濃密にコミュニケーションをとっている共同開発プロジェクトのカウンターパートの方と「この分野に関わっている人はみんな不幸」だから「いいところをみていいところを伸ばしていくようにしましょう」といつも話をしています。

アレはコレがダメ、ソレはアレがダメ、いまの世の中9割ぐらいはダメ出し係だと思います。Twitterなんてひどいもんです。なので今の時代、新しい取り組みに果敢に挑戦する人は、もっと尊重されるべきだと私は思います。いまそれを拒んでいるのは、近代の身分制度、労働貴族だと私は思いますが、すでにその身分制度の崩壊はどんどん進んでいると感じます。これからは本当の個人の時代、個人の人間力の時代だと思います。
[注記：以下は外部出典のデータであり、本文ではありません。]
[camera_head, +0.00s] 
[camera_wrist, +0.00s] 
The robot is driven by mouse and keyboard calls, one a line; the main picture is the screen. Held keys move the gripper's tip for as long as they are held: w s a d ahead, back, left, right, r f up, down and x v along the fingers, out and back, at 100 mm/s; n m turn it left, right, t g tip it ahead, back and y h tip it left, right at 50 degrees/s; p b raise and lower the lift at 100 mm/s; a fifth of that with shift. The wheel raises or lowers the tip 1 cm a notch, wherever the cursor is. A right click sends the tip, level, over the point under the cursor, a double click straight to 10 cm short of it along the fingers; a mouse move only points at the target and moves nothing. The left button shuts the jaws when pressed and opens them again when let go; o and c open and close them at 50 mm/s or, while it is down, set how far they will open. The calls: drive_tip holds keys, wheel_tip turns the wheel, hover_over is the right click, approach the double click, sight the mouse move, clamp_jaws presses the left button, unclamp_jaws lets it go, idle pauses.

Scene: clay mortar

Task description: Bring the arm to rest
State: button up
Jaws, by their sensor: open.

ただし、闇雲になんでも新しい未知のことをやればいいわけではないと思います。スタートアップがもてはやされますが、私は身分制度が崩壊しているからこそ、突飛なことをするのではなく、人としてきちんと自分を律して、人に対して真摯な態度で当たり前のことを着実に積み重ねていかなければ、これからの新しい時代は乗り切れないと思います。先行きの見えない時代だからこそ明るい未来の展望を持ち続ける必要はありますが、そこに日々の努力の裏付けがなければ、約束されたはずの未来は容易に裏切ります。
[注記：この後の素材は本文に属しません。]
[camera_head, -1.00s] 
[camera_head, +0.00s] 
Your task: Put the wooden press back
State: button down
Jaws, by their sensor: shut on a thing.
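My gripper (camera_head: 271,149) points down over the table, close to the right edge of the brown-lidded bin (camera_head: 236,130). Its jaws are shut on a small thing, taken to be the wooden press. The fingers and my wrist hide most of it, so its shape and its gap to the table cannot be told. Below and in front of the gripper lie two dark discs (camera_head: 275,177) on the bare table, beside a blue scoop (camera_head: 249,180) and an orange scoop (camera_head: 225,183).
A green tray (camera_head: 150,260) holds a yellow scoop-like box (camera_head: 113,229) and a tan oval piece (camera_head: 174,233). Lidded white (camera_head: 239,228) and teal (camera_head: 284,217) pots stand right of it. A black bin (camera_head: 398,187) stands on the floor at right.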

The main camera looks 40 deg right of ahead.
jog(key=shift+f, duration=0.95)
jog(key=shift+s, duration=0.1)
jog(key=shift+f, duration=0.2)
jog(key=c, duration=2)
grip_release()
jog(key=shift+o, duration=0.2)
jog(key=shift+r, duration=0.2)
未知の仕事に取り組むとき、その将来像に人は胸躍らせ、それが駆動力となって大きく動き出すことができます。しかし、それも早晩単調なルーチンワークの処理に変わり、次から次へと現れる新たな課題が積み上がり、それが不満や疲労として蓄積していくと、いつしか胸躍らせた将来像は、それを促した人への呪詛へと、また、はまり込んでしまった自分の不幸を呪う思いへと転化していきます。

このときに大事なことは、心のどこに焦点を合わせるのかということだと思います。

荒野に咲く一輪の花を、大事に守りやさしく愛でるように、よいところ、上手くいっている部分、見込みのある仕事に集中すること、そう意識することによって、いくら背中に冷たく吹きすさぶ風が吹き付けようとも、信念の灯火を消すようなことにはなりません。
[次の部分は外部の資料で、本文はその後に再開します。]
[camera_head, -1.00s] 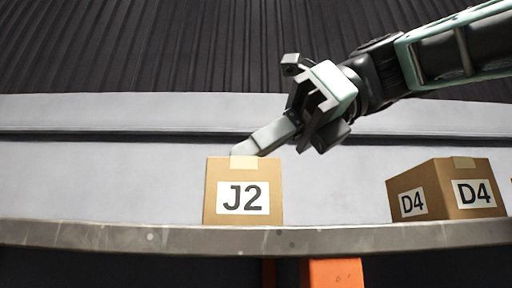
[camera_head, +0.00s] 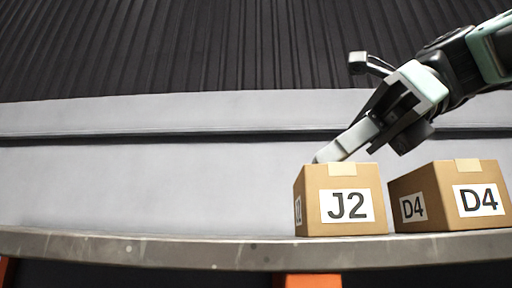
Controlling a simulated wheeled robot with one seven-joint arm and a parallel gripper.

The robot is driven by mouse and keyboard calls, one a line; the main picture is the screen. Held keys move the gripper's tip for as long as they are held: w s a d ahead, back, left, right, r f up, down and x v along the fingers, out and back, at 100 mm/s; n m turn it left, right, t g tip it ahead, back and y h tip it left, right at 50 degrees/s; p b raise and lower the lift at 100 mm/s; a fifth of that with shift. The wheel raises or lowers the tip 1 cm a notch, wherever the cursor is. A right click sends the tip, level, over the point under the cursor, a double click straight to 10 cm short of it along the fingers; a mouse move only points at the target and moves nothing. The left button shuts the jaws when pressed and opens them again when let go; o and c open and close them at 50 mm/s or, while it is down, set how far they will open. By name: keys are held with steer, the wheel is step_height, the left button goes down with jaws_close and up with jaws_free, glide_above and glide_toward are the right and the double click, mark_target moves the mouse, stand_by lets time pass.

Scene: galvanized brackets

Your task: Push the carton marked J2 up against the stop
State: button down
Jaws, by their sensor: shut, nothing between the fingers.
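The brown carton marked J2 (camera_head: 346,228) stands upright on the grey ledge, with its J2 label facing me and a narrow left side showing. My gripper (camera_head: 322,157) is shut and empty. It reaches down from the upper right, and its fingertips are at the carton's upper left back edge. The carton hides their lower part, so I cannot tell whether they touch it. I cannot make out a stop in this view.
The ledge (camera_head: 150,248) is clear to the left. A grey ribbed wall (camera_head: 200,50) is behind.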

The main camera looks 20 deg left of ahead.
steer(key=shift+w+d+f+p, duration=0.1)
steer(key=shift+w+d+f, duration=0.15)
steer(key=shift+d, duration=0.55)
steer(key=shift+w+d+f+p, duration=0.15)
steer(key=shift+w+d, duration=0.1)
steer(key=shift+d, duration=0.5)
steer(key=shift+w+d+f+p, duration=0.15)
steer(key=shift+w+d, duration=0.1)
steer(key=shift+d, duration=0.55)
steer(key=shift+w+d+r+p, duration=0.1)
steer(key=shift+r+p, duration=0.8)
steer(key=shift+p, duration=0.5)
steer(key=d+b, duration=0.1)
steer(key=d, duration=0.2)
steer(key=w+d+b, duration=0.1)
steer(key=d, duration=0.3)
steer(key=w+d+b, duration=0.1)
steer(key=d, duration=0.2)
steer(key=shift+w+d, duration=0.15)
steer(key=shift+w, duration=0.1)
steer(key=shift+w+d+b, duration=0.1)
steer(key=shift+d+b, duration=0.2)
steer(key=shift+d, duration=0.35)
すぐにダメ出しをする人、これは自分に対してダメ出しをする人も同じですが、いつも駄目なところに焦点を合わせていると思います。そうではなくて今日一日、成し遂げたひとつのに着目し、また何か一つ成し遂げられるように一日を努力すること、そのことそのものが幸せの根源だと思います。

幸せになるのではなく、不幸を選択しないという意識です。プロマネは常にそれを意識していく必要があると思います。